The song-subjects themselves are also epics in curiously divergent ways. McLean says he wanted to write a “big song about America,” and so took a nationally and personally traumatic event—the 1959 plane crash that killed Buddy Holly, Ritchie Valens, and the J.B. “The Big Bopper” Richardson—and looked outward at the American journey that ensued. “Hallelujah,” on the other hand, largely describes an inward-looking spiritual quest. Cohen famously said that he worked on the song for years and had written and discarded dozens of verses (many of which are shown in the film), while McLean explains how the bulk of “American Pie,” after he’d settled on the opening verse and chorus, came to him in a relatively concise burst of composition.

Even the recordings themselves proved to be different kinds of pivot-points for their singers. The sessions for “American Pie” comprised the bulk of the work for that album and did not truly come together to everyone’s satisfaction until producer Ed Freeman brought in Paul Griffin to play piano. As noted by producer John Lissauer, Leonard Cohen had been composing many of the songs for Various Positions on a tiny Casio keyboard, and the contemporary synth-y sound of the album very much broke from Cohen’s previous work (notwithstanding his Phil Spector-produced album of 1977, Death of a Ladies’ Man). The album turned out to be so divergent—and disappointing—to Cohen’s record label that they actually refused to release it in the United States, thereby relegating its centerpiece song to initial obscurity and its author, at least temporarily, to the musical wilderness. American Pie, on the other hand, shot to #1 and secured Don McLean a place in the modern American songbook.

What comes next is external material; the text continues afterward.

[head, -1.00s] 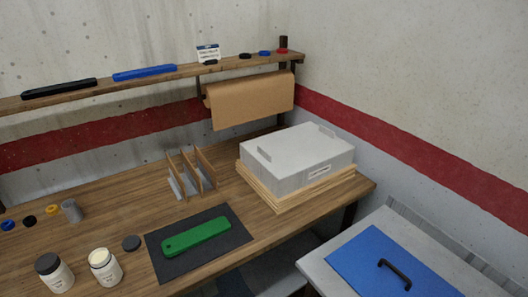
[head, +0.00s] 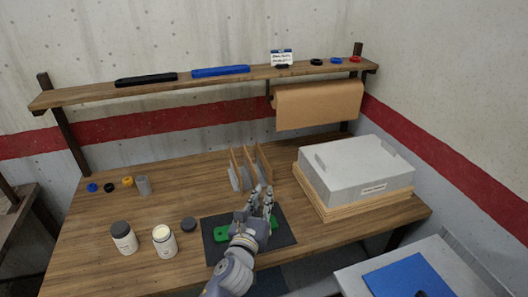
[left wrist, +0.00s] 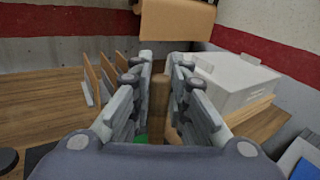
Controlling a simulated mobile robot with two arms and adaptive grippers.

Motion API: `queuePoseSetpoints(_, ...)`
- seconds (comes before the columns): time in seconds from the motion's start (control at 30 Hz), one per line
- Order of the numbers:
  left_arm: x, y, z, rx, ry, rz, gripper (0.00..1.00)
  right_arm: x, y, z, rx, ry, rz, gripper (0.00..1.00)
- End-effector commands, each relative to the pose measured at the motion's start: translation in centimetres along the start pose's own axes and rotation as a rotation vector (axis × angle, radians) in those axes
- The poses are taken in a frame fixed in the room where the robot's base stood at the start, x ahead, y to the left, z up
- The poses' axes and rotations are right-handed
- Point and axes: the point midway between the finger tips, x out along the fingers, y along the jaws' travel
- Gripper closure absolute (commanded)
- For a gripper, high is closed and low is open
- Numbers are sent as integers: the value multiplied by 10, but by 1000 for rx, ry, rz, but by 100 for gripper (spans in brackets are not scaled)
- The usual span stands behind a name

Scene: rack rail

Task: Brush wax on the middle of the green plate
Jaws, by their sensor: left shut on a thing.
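The green plate (head: 221,234) lies on a dark mat (head: 281,236) on the wooden bench. Its middle is hidden behind my left gripper (head: 260,196), and a small bit of green shows in the left wrist view (left wrist: 141,139). My left gripper is over the plate, shut on a brown wooden handle (left wrist: 159,95) that looks like the brush's. The brush's bristles are hidden, so I cannot tell whether they touch the plate. An open jar with cream-coloured contents (head: 164,242), likely the wax, stands left of the mat. My right gripper is not in view.
A closed jar (head: 123,238) and a dark round lid (head: 188,224) stand near the open jar. Upright dividers (head: 248,167) are behind the mat. A grey box (head: 357,172) on boards is to the right. The bench's left middle is clear.

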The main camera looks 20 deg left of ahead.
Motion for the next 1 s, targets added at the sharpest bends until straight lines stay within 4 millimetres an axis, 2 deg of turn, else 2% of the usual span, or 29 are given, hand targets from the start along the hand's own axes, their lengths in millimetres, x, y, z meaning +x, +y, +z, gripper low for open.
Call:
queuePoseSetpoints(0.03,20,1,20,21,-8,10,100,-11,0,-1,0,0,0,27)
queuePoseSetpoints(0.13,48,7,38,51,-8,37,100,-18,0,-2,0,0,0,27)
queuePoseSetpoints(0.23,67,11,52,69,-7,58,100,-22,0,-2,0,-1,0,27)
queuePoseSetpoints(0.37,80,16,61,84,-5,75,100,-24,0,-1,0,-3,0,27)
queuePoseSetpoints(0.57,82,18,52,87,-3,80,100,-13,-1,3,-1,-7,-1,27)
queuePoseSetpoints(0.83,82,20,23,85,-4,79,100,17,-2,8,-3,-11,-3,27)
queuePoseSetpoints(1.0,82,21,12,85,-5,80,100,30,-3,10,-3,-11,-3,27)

Of course the afterlives of both “Hallelujah” and “American Pie” are less different from each other, and both films spend a good deal of time chronicling the huge impact each song had on other musicians and the culture at large. I got a particular kick out of the segment immediately following the dramatic high (or low?) point of Hallelujah—that is, the failure to launch of Various Positions—which features a mid-1980s Bob Dylan describing how the best music being made at the time was unlikely to be heard on the radio. Dylan and Cohen famously hung out in Paris during Dylan’s 1984 tour of Europe and engaged in what Cohen, in a contemporary interview in the film, calls “shop-talk.” Dylan was impressed enough by one of Cohen’s songs that four years later, when Dylan performed in Cohen’s hometown of Montreal, he played “Hallelujah” (and again later that year in Los Angeles, where Cohen was living). This was three years before John Cale’s cover that appeared on the Cohen tribute album I’m Your Fan, itself the template for Jeff Buckley’s 1993 recording that set the song on its path into the modern American songbook (with an important stop in Disney’s Shrek along the way).

Listeners to Fog City Blues may be aware that I have, to say the least, a bit of a Bob Dylan obsession. And while it may be harder to find the Dylan in Don McLean’s story—in The Day the Music Died, McLean specifically refutes the interpretation of “the jester” in his lyric as referring to Dylan—there is a connection. When Dylan’s Time Out of Mind won the Grammy for Album of the Year in 1998, in his acceptance speech Dylan noted how when he was 16 or 17 he’d seen Buddy Holly perform at the Duluth National Guard Armory: "I was three feet away from him and he looked at me. And I just have some kind of feeling that he was … with us all the time when we were making this record.” That Duluth show took place just days before the music died after the fateful final concert in Clear Lake, Iowa. For what it’s worth there’s an even more direct musical connection: the same Paul Griffin whose gospel-infused piano pushed the recording of “American Pie” over the finish line also played piano on Dylan’s first two albums with backing musicians, 1965’s Bringing It All Back Home and Highway 61 Revisited, which of course includes Dylan’s own meisterwerk, “Like A Rolling Stone.”

For better or for worse, the bit that tickled me most in either movie was seeing a couple of shots of the choir loft in the Montreal synagogue that Leonard Cohen’s family belonged to and where I actually sang as a baritone for three years in high school. But that parochial connection aside, both movies were satisfying in their own ways—not least because the music in both is so meaningful and resonant.